ブルーノートという歌唱に挑戦しているんですが、それが難しかったですね。ブルーノートというのは、簡単に言うと本来の音階から少し音を下げて歌う手法なんですが、それがとにかく難しいんですよ。意識していないと元の音階に戻ってしまう、何度も家で練習してからレコーディングに臨みました。
――今回の楽曲、田所さんのこれまでの曲の中でも特に発声に強弱がある曲だと感じました。そちらも意識したのではないでしょうか?
そこもかなり意識しましたね。どの程度抑揚をつけていいのかも結構迷って、レコーディングの中でいろいろと試したりして……。ちょっとやりすぎかなとも思ったところがOKになったりして、それぐらいオーバーにやっていいんだと。
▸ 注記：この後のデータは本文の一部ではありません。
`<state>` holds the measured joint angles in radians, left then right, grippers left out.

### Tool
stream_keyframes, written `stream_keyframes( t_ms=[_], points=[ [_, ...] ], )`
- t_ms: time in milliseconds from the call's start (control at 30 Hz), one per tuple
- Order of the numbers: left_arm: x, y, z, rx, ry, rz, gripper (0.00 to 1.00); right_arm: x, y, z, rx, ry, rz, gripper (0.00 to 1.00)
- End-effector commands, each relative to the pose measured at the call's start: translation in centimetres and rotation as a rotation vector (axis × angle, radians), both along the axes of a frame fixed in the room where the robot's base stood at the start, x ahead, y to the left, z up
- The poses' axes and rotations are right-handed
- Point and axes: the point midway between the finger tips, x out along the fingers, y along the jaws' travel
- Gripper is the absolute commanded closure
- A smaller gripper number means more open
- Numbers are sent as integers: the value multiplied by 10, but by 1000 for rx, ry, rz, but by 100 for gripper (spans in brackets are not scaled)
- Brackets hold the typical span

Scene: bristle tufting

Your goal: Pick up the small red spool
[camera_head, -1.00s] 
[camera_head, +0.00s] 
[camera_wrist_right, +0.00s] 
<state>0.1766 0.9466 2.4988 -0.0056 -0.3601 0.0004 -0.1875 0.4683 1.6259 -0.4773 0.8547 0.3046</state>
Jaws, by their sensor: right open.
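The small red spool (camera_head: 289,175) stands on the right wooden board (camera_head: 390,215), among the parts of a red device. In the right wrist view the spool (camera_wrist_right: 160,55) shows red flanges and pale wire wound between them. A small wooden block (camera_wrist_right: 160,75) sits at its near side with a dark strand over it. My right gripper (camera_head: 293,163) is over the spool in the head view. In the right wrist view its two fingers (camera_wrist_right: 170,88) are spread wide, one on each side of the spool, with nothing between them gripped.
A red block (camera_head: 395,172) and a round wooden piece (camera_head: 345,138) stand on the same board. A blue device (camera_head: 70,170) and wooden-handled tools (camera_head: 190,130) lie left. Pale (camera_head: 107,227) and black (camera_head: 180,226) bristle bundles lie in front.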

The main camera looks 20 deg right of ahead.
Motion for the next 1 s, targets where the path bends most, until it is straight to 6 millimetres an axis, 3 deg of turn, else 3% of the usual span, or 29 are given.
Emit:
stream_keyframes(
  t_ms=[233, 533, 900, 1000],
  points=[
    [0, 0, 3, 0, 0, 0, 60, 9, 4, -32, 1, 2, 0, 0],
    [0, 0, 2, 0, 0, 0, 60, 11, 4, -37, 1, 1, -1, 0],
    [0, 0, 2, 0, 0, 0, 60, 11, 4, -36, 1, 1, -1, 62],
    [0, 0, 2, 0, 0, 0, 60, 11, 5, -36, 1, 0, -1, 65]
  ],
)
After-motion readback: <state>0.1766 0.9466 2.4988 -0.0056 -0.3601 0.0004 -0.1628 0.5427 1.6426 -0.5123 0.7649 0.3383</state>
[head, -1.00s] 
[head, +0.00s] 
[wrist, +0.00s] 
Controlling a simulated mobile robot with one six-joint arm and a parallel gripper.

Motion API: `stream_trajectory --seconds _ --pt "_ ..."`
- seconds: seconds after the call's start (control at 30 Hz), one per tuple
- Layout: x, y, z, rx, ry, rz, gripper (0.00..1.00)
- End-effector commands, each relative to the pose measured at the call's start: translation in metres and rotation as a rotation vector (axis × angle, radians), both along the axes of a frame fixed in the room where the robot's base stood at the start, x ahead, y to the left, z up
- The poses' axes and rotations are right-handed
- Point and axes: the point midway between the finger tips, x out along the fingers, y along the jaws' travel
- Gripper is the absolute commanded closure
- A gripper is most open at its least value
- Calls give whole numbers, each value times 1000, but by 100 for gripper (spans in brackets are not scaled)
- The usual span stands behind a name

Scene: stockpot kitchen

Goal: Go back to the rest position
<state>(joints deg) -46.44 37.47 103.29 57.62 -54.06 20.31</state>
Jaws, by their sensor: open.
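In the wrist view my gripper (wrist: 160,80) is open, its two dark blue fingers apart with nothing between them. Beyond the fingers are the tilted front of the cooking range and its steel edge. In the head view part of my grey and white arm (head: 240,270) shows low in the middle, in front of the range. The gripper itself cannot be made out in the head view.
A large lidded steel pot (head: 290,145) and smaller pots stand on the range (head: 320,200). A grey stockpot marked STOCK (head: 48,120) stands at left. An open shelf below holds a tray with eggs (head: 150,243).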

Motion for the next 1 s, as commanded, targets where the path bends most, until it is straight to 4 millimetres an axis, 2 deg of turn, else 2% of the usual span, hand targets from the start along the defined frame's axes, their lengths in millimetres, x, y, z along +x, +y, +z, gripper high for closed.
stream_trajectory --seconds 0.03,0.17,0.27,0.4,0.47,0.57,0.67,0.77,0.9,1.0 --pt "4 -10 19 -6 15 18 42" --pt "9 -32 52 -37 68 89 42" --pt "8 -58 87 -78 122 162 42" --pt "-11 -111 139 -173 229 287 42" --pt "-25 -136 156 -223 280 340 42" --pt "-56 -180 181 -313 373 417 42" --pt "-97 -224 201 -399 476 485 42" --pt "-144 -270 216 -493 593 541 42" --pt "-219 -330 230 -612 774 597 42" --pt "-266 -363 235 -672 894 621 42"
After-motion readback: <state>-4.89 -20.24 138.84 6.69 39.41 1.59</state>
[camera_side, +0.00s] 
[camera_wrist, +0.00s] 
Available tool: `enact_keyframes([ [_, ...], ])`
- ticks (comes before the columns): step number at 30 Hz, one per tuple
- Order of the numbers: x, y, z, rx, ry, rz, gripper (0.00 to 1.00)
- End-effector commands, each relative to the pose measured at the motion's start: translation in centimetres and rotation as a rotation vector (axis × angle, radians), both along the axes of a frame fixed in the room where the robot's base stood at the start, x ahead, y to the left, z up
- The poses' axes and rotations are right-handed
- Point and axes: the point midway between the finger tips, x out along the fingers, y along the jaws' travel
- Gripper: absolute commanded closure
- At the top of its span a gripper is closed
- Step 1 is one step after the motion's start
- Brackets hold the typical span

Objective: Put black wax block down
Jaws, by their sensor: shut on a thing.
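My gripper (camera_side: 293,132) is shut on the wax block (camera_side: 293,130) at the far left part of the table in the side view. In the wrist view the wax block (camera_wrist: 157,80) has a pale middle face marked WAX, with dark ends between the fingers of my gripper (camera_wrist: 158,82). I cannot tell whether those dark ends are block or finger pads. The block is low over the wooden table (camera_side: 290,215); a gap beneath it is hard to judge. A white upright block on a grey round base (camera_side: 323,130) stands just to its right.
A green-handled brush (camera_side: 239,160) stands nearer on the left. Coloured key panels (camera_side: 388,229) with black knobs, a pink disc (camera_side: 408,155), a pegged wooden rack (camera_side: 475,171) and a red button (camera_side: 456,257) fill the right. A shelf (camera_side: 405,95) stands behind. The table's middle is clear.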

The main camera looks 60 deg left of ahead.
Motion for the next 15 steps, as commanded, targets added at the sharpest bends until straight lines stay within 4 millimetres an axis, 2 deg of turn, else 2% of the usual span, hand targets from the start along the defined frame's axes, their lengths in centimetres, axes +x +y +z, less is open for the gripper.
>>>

そこも一つ学んだところです。
――ここまで「ドラム式探査機」のお話を訊いてきましたが、ここから先は2023年の田所さんの音楽活動についてもお聞きしたいです。何か目標はありますか?
まずは、ファンの方からワンマンライブをやってほしいという声をいただいているのでそれに応えたいというのが一つ目標かなと思っています。あと、できればアコースティックライブもやってみたいですね。
――どちらも、是非とも叶えてほしいですね!
なんとか頑張りたいです! あと、今回新たな歌唱法に挑戦したので、そこはさらにブラッシュアップしていきたいと思っているんですよ。今回勉強したブルーノートもすごく歌っていて楽しかったですから。
――田所さんの次回作が一層楽しみになります。最後に、ファンの方々へメッセージをお願いします。
本当にいい曲ができた、そう自信を持って言える一曲です。いつかこの楽曲含めて、生で歌声を披露できる日をもうけられればと思っていますので、その時は会場まで足を運んでもらえたら嬉しいです!